Говоря, что в десятках лет борьбы, которая последует за первой победой пролетарской революции, пролетариат будет изменять всю окружающую обстановку и вместе с тем радикальным образом изменять и себя 2, Маркс, конечно, предвидел при этом, что будет множество деятелей, которые будут активно совершать эти процессы. И можно ли сомневаться хоть на минуту, что ни Маркс, который так высоко ставил художественную литературу, ни Ленин, с его всем известными суждениями о крупнейших передовых литераторах, нисколько не удивились бы, если бы им сказали, что писатели-беллетристы окажутся первоклассными работниками этого этического бытового переворота?
Итак, переворот в самом пролетариате — это еще не конец задачи. Дальше и рядом следует еще борьба за мелкую буржуазию против нее самой, против других классов, которые стараются вырвать у пролетариата гегемонию над нею.
Всякому бросается в глаза, что задача воспитательного характера может быть выполнена только художественным показом. Показать нового человека — какая несомненно огромная задача! С большой свежестью она выполнена, например, в «Зависти» Олеши, где автор поставил проблему о тонко организованном человеке старого мира, который испытывает муки смешанного восторга и ненависти, амальгамирующихся в зависти к новому человеку. Но уж конечно, Олеша далеко не исчерпал этой темы, и подлинных образов нового человека мы имеем до крайности мало. Между тем элементы, которые могут служить для его изображения, у нас есть, и он должен быть изображен. И не только изображен: он должен быть многократно изображаем, причем надо брать его проявляющим себя в различной среде, в различных сферах.
А борьба старого и нового человека? Разве она происходит только в форме столкновения отдельных лиц?
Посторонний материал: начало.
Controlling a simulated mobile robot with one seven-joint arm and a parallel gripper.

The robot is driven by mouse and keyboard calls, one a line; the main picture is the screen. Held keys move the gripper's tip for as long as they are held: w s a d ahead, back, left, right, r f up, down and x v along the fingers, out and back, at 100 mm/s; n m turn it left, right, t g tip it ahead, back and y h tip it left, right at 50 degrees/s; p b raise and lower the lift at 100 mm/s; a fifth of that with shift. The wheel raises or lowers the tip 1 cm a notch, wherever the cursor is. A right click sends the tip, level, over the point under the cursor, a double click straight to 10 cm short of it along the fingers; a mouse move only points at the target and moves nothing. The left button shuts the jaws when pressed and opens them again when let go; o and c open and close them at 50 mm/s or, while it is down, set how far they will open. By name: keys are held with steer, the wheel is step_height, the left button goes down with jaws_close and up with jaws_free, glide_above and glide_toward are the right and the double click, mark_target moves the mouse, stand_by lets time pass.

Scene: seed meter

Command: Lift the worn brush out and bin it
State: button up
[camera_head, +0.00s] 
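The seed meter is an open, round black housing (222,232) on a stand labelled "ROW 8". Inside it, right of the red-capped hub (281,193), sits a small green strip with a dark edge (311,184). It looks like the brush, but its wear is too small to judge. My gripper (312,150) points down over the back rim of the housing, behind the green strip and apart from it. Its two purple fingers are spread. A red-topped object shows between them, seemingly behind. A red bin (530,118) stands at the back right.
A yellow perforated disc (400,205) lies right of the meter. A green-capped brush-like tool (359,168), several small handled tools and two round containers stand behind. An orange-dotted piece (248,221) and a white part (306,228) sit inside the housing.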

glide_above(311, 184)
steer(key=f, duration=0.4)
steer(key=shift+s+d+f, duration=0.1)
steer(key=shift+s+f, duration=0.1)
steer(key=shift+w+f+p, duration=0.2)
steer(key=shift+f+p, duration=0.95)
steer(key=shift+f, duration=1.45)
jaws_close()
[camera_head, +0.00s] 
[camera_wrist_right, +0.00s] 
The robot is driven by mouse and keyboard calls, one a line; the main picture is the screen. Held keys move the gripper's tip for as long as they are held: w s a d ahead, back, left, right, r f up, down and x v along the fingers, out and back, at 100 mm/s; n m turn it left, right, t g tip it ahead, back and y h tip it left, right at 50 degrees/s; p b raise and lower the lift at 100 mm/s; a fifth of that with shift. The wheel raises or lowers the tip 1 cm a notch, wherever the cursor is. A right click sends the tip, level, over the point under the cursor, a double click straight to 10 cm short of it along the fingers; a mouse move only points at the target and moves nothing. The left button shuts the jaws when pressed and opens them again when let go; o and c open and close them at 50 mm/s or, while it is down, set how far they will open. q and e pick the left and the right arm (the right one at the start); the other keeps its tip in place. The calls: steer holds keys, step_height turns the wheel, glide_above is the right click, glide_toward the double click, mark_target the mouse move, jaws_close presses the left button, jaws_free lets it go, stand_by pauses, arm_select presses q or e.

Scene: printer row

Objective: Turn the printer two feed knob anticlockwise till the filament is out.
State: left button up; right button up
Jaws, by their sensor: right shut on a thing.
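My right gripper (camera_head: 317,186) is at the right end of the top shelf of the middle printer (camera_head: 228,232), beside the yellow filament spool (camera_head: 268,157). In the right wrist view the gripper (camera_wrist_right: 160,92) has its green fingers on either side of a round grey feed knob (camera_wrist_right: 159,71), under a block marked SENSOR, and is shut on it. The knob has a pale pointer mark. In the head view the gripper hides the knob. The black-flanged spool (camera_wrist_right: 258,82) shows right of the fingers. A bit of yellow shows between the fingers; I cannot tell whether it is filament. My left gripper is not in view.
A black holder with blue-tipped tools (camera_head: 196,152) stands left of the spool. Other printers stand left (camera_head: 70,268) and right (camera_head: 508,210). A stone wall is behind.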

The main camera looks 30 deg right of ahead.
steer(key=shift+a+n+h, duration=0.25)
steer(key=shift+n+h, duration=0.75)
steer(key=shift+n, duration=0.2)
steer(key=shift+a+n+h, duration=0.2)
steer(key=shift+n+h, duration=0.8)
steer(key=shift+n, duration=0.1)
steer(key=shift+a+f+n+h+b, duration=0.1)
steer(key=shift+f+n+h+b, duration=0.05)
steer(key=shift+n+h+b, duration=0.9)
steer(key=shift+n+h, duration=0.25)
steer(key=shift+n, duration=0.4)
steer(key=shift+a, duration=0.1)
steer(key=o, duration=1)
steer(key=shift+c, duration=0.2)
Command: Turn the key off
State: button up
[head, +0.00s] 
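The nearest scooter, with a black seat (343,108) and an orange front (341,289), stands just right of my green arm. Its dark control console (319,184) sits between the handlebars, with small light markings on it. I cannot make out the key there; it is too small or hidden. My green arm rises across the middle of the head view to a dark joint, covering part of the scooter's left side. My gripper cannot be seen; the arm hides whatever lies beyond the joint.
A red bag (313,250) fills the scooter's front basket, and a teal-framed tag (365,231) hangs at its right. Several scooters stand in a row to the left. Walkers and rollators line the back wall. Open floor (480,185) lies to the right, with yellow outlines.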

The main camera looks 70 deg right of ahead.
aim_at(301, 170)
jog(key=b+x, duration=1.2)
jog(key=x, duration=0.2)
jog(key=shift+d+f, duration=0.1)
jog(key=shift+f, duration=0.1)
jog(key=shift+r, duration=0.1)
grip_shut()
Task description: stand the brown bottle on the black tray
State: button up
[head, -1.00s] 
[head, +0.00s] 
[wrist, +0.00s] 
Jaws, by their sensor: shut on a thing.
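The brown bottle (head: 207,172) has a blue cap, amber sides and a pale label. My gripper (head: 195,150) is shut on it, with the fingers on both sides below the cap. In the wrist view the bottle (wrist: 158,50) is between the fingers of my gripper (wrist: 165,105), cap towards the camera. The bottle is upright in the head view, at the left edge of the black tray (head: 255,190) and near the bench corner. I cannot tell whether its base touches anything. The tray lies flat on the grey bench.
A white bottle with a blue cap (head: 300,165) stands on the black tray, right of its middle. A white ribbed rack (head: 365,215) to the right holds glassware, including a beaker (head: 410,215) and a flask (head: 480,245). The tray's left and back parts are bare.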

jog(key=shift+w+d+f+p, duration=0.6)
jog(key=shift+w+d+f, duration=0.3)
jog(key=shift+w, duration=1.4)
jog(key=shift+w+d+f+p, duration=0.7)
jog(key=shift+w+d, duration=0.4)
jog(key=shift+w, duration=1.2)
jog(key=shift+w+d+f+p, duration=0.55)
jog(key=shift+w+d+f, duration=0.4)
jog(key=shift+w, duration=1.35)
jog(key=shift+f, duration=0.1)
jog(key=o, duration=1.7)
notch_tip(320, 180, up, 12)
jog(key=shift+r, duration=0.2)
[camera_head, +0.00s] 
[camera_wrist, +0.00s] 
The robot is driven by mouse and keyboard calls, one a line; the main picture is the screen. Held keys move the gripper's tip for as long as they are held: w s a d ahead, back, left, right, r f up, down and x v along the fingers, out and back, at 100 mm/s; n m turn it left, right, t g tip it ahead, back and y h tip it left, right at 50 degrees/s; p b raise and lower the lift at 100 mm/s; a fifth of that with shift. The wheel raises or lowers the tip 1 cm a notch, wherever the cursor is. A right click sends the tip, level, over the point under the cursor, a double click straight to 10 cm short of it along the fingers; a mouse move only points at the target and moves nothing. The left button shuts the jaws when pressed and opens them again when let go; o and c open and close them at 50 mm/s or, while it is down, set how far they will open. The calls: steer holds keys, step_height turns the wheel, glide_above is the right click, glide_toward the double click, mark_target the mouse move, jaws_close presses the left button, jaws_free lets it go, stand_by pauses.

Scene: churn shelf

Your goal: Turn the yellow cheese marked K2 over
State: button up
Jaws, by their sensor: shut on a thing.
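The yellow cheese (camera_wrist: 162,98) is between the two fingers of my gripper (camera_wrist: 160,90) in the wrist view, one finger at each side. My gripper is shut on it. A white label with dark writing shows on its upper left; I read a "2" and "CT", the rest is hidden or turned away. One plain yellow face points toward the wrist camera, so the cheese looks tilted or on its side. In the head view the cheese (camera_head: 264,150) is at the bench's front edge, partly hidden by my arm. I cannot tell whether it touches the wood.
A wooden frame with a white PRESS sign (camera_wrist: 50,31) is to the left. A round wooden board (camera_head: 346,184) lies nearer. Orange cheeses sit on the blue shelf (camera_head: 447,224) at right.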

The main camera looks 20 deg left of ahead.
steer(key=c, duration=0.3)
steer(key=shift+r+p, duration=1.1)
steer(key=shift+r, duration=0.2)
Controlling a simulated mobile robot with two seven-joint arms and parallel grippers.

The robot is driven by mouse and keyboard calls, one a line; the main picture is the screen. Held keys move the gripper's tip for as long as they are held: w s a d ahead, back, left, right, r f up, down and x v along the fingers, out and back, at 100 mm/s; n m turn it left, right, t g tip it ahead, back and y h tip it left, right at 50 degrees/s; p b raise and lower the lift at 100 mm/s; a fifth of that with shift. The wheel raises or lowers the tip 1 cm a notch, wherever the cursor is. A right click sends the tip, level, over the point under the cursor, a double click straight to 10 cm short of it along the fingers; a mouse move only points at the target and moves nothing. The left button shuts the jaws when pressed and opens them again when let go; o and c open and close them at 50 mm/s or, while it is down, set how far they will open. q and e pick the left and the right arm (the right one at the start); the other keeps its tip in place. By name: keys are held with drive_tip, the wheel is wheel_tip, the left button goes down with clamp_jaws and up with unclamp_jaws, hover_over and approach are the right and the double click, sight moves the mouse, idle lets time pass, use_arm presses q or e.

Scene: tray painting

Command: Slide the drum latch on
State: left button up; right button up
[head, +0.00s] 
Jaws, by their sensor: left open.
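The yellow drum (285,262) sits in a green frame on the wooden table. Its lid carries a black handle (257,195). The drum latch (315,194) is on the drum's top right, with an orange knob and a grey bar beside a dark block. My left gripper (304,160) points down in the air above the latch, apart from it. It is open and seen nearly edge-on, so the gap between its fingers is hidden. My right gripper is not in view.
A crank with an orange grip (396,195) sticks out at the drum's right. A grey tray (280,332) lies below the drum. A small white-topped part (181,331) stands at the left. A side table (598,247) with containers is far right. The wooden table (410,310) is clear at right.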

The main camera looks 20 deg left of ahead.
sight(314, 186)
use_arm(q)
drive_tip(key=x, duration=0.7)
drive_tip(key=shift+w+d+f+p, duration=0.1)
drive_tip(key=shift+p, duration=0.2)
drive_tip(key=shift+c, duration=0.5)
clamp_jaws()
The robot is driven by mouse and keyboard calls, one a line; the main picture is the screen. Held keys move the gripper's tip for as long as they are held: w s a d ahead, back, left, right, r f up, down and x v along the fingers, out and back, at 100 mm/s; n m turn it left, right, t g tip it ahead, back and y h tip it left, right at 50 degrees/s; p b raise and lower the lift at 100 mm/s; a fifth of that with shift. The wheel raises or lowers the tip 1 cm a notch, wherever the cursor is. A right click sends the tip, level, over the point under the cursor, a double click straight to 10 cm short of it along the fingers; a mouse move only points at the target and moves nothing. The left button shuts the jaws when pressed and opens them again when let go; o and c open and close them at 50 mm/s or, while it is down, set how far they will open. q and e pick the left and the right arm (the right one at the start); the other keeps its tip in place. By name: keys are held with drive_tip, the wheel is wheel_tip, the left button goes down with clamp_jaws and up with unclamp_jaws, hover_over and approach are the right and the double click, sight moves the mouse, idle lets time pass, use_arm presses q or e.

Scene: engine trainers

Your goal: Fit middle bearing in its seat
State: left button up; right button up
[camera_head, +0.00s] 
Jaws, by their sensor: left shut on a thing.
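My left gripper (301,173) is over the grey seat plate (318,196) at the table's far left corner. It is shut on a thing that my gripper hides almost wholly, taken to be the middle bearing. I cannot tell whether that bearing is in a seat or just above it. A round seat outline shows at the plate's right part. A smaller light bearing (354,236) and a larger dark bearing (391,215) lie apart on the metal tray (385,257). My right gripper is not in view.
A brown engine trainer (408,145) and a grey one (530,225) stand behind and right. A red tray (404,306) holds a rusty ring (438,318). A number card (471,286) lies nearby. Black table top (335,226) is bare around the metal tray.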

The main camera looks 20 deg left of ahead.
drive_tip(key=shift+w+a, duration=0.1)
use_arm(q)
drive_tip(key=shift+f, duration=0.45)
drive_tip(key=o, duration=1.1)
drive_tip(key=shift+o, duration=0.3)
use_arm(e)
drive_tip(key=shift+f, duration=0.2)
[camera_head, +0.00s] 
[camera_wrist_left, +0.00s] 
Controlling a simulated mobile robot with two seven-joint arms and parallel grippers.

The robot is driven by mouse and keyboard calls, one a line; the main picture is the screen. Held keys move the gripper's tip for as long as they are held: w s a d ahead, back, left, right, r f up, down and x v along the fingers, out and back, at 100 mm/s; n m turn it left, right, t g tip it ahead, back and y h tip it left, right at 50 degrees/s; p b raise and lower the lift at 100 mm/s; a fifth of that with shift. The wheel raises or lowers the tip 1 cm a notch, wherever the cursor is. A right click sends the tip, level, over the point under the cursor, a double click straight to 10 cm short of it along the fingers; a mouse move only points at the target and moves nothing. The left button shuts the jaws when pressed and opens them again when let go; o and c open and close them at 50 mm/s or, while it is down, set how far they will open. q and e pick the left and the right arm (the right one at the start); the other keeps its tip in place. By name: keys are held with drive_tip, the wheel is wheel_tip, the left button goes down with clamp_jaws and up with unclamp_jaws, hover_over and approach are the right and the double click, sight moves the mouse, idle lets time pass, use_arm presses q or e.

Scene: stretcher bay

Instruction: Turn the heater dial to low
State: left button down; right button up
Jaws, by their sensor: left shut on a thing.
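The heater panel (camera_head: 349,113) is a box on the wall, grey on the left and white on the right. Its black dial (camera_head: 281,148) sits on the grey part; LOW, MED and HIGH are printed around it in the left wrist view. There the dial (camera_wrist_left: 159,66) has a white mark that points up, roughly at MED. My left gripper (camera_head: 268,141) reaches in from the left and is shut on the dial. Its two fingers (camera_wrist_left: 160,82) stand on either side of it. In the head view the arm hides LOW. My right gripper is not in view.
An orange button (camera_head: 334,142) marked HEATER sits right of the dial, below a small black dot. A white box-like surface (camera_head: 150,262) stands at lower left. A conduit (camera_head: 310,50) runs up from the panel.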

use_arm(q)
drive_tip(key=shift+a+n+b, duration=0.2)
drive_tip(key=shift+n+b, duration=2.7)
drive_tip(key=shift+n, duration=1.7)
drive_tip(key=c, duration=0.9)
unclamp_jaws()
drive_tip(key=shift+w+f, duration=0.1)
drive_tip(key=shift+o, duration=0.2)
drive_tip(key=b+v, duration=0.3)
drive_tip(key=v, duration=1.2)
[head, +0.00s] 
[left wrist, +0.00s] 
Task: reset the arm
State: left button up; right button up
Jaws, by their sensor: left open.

Или в форме борьбы, которая в кавалеровской душе («Зависть») возникает вследствие воздействия на нее различных натур? Нет, эта борьба происходит в большей или меньшей мере, более или менее трагично внутри каждого отдельного человека, пожалуй, без всякого исключения. Новый человек рождается в муках, путем самоочищения от всяких шлаков, путем огромной как общественной, так и личной самокритики. А имеем ли мы уже действительно яркие изображения этой борьбы, изображение ее в победоносности (это для нас сейчас особенно важно), хотя, конечно, для того, чтобы подчеркнуть эту победоносность движения, могут быть изложены и неудачи и катастрофы, крушения даже на этом пути?